Glass Animals


When I interviewed Glass Animals in 2012, there was very little information about them available. So, instead of doing any real journalism, I asked questions like "If you had your own crystal menagerie, what animals would it house?". They drew a picture of a creature – half llama, half unicorn – wearing Nike blazers and eating a watermelon. I suspect it was rendered using Microsoft Paint. Their drawings and answers were so terrifying, insane and wonderful that I thought their debut album, Zaba, would be a grotesque carnival soundtrack. It actually sounds a bit like Wild Beasts having an orgy on a water-bed, and although that doesn’t immediately sound so disappointing, it very much is.

It begins well. Opener ‘Flip’ is slippery, mellow, and sexy.

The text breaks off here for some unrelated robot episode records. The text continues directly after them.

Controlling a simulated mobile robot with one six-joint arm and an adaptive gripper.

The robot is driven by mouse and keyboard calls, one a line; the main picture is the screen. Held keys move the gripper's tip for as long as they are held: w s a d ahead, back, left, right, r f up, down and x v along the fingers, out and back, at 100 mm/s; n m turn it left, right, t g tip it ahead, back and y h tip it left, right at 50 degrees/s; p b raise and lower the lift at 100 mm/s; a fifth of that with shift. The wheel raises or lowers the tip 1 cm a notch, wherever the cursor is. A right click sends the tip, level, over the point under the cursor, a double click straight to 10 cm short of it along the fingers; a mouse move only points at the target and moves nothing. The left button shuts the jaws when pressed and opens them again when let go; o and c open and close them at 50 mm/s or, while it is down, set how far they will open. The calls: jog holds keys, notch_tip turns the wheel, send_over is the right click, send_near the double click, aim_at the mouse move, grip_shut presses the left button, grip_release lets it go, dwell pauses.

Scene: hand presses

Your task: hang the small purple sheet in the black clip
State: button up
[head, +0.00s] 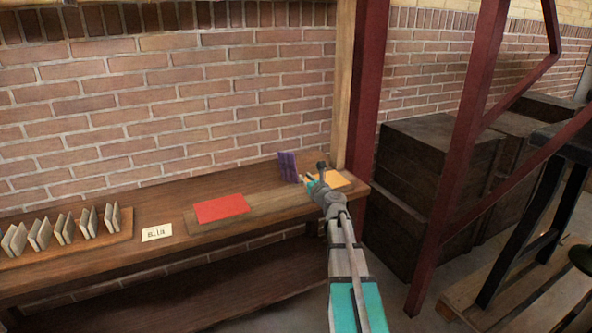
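A purple piece (288,167) stands upright at the right part of the wooden bench, near the brick wall. It looks like one or two small purple sheets; which one cannot be told. My gripper (308,179), with teal fingers, is just to the right of the purple piece, over the bench. Whether it touches the purple piece, and whether the fingers are open or shut, is too small to tell. I cannot make out a black clip.
A white card (157,233) and several grey upright pieces (62,229) are at left. Dark crates (425,190) and red posts (462,150) stand at right.

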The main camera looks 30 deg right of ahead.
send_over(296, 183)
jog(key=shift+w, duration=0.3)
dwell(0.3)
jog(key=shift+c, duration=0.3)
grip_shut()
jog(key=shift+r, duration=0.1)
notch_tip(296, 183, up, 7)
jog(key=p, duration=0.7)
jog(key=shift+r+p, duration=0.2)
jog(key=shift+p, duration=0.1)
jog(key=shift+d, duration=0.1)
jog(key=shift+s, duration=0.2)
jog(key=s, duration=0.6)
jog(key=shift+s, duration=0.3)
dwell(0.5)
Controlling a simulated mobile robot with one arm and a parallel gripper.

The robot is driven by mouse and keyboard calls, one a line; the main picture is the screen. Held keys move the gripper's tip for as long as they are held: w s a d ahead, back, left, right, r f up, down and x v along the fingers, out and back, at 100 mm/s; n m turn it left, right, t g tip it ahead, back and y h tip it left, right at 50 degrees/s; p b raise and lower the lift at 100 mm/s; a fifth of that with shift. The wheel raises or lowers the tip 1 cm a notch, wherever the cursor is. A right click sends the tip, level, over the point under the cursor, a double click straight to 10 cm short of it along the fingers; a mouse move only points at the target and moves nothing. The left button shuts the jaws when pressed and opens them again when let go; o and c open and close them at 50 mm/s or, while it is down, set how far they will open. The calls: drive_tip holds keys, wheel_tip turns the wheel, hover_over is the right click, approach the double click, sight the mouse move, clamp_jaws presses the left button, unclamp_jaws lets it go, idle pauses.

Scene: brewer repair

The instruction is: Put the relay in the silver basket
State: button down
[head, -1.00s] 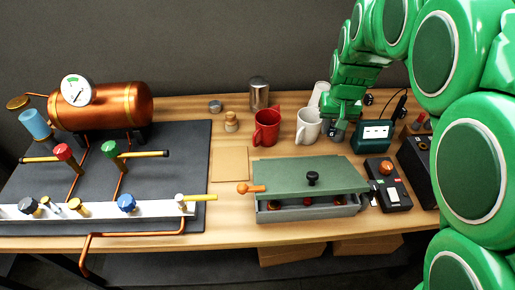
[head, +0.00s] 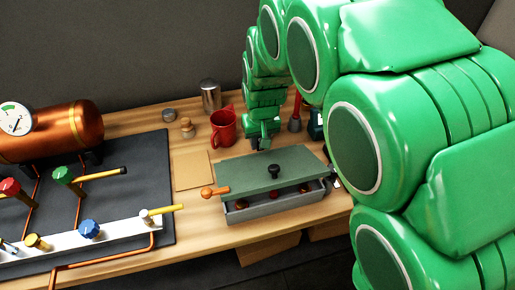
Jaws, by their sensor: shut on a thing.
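My gripper (head: 263,146) points down just behind the green-lidded box, to the right of the red mug. It is shut on a thing too small and dark to make out; I cannot confirm that it is the relay. I cannot pick out a silver basket for sure. The grey box (head: 285,208) has a green lid (head: 250,170) with a black knob (head: 274,171). The lid is set back, and the box's front part is open, with small dark and reddish things inside. A silver cylinder (head: 210,97) stands at the back of the table.
The red mug (head: 222,128) stands left of my gripper. A tan card (head: 192,170) lies left of the box. A copper boiler (head: 55,130) and piping with valves fill the left. A red-handled thing (head: 297,110) and a dark green device (head: 316,122) are partly hidden by my arm.

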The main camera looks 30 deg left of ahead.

Dave Bayley’s voice overcomes it’s own Englishness to project come-hither tones over efficient yet heavy bass. And then, two and a half minutes in, everything goes wrong. It becomes rousing. There’s even a drop, for goodness sake. It’s like Elbow playing Soulwaxmus. There’s a portion of song tacked on the end to satisfy wayfarer wearers, and it feels completely unnecessary.

This theme continues throughout Zaba. Glass Animals don’t seem to realise that the climax of a song doesn’t have to be so overtly climatic. At their best, they swirl delicate electronica with flirtatiousness. It’s quietly funky. But it’s made by some guys from Oxford. And their insanity, while great in their interviews, sounds ridiculous over a sensual backing track – ‘Black Mambo’ features the lyrics "Tickle head gin can take your throne/ Pump your veins with gushing gnomes."

Earthy clacks made by wooden instruments that you’d find in a primary school percussion box give Zaba a Tropicool vibe, and sounds a bit like Vampire Weekend being forced through vaginal walls. ‘Hazey’ is particularly fleshy and rich, while ‘Cocoa Hooves’ harbours the hand-clap to great effect. It’s all a pleasant listen, with ‘Toes’ presenting a peak during the album’s latter half. That is until closer ‘JDNT’ lumbers in, a song with a radio-friendly chorus that’s signposted more heavily than the portaloos at a festival.

Glass Animals sound like they are on the cusp of everything. There’s a gap between their vocabulary and their sound, their choruses and their intros, their obvious intelligence and what they’ve produced. Zaba is a good debut, but it feels like it’s absorbed too much of the current Clean Bandit-drenched climate. ‘Gooey’ may as well have been written by AlunaGeorge. It’s a great track, but it highlights the fact that this album needed to be released two years ago. Glass Animals are probably more autonomous than they sound, but my ears don’t care. I’ve heard it all before.